SET PROBLEM:
Collect each line holding the string "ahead".

DATA LINES:
==============================
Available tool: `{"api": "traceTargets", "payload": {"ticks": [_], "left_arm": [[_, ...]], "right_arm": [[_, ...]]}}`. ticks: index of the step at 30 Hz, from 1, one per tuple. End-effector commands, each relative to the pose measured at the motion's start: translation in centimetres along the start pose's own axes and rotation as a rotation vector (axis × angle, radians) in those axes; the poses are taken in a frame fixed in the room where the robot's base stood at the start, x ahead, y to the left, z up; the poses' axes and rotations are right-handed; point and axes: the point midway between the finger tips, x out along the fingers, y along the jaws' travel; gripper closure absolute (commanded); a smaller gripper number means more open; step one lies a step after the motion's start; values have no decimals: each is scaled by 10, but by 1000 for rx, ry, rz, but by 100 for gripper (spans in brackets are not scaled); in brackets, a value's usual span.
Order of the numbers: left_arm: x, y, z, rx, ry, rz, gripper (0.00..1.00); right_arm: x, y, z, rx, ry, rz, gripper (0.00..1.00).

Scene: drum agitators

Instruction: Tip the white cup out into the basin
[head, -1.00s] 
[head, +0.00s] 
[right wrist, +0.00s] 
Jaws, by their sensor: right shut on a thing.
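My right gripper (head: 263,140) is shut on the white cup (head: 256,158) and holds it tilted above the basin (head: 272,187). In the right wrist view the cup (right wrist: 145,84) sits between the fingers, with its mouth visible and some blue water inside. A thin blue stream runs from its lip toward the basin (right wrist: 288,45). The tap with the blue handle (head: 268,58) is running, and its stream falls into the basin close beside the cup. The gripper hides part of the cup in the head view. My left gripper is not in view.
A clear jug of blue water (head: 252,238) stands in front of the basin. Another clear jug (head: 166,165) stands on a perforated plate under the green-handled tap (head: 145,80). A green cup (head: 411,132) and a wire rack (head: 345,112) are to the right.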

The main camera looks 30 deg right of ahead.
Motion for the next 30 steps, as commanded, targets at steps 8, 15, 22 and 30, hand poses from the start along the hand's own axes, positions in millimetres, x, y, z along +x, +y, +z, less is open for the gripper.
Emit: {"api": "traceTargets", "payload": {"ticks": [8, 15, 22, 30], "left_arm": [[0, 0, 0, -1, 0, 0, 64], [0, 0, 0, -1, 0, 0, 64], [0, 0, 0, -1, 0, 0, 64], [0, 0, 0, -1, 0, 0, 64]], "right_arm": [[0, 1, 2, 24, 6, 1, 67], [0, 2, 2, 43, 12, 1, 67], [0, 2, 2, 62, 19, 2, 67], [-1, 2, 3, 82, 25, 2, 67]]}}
==============================
RESULT BELOW:
Available tool: `{"api": "traceTargets", "payload": {"ticks": [_], "left_arm": [[_, ...]], "right_arm": [[_, ...]]}}`. ticks: index of the step at 30 Hz, from 1, one per tuple. End-effector commands, each relative to the pose measured at the motion's start: translation in centimetres along the start pose's own axes and rotation as a rotation vector (axis × angle, radians) in those axes; the poses are taken in a frame fixed in the room where the robot's base stood at the start, x ahead, y to the left, z up; the poses' axes and rotations are right-handed; point and axes: the point midway between the finger tips, x out along the fingers, y along the jaws' travel; gripper closure absolute (commanded); a smaller gripper number means more open; step one lies a step after the motion's start; values have no decimals: each is scaled by 10, but by 1000 for rx, ry, rz, but by 100 for gripper (spans in brackets are not scaled); in brackets, a value's usual span.
The main camera looks 30 deg right of ahead.

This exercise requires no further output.